E-learning land rights
This e-learning aims to enhance the understanding of land rights, its sub-themes and key stakeholders, which facilitates incorporating land rights into due diligence processes. The e-learning also provides various practical examples of active stewardship on this theme.
Implementing due diligence processes when investing is increasingly required with the adoption of the Corporate Sustainability Due Diligence Directive (CSDDD). Not only are land rights material risks for institutional investors, but they are also mentioned multiple times in the Directive and its Annex I. Below, you can read more about how land rights are integrated into European legislation.
Addressing land rights could be a step in fulfilling your obligations under ‘adverse human rights impacts’ of the Corporate Sustainability Due Diligence Directive.
The European Commission has proposed the Corporate Sustainability Due Diligence Directive, to foster sustainable and responsible corporate behaviour and to anchor human rights and environmental considerations in companies’ operations and corporate governance.
Obligations for institutional investors
The Directive incorporates the UNGP’s and the OECD Guidelines for Multinational Corporations. The Directive obliges institutional investors to undertake human rights and environmental due diligence, as described in the Directive.
What does this entail?
Institutional investors are required to integrate due diligence in their policies, identify actual or potential adverse impacts, prevent mitigate and stop adverse impacts, monitor the effectiveness of due diligence and publicly communicate on their due diligence.

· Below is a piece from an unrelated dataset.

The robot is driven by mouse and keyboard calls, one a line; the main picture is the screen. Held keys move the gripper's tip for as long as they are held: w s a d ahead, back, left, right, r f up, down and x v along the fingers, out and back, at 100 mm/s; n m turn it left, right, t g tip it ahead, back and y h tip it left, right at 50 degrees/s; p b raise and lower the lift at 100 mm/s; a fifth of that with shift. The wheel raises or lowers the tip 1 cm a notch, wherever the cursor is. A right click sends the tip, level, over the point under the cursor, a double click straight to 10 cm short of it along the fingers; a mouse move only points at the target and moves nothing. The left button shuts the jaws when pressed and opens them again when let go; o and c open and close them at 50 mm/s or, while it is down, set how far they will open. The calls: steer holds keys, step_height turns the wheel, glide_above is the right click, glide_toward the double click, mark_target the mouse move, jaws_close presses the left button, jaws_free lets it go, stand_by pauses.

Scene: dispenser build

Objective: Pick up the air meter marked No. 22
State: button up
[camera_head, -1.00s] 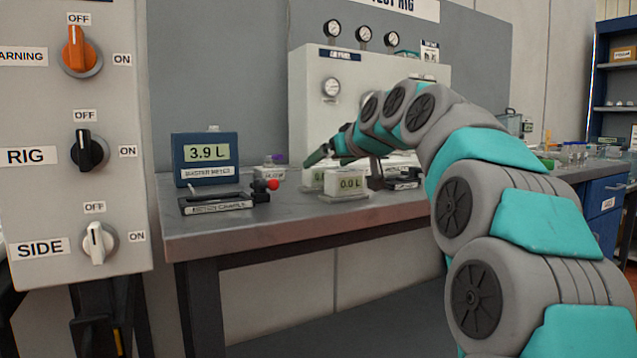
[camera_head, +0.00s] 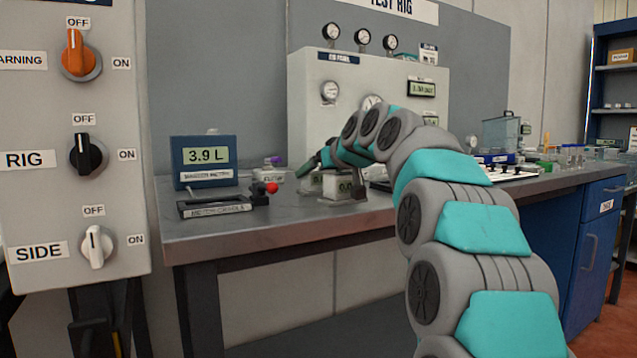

Risk identification and prioritization
After identifying potential and actual risks in their investment portfolio, investors should prioritise these risks in order to address them. These risks could be adverse human rights impacts or adverse environmental impacts.
Human rights and themes
‘Adverse human rights impacts’ means an adverse impact on protected persons resulting from a violation of the rights or prohibitions listed in Annex I of the Directive. The Annex lists violations of rights and prohibitions included in international human rights agreements, human rights and fundamental freedom conventions, and violations of internationally recognised objectives and prohibitions included in environmental objectives. Violations hereof can all constitute adverse human rights impacts
Annex I of the Directive contains various adverse human rights impacts relating to land rights that institutional investors must consider in their due diligence. These include, amongst others, indigenous peoples’ right to the lands, territories and resources, and people's right to dispose of a land's natural resources and to not be deprived of means of subsistence. The violation of the prohibition of causing any measurable environmental degradation, such as harmful soil change, water or air pollution, harmful emissions or excessive water consumption or other impact on natural resources also relates to the theme of land rights.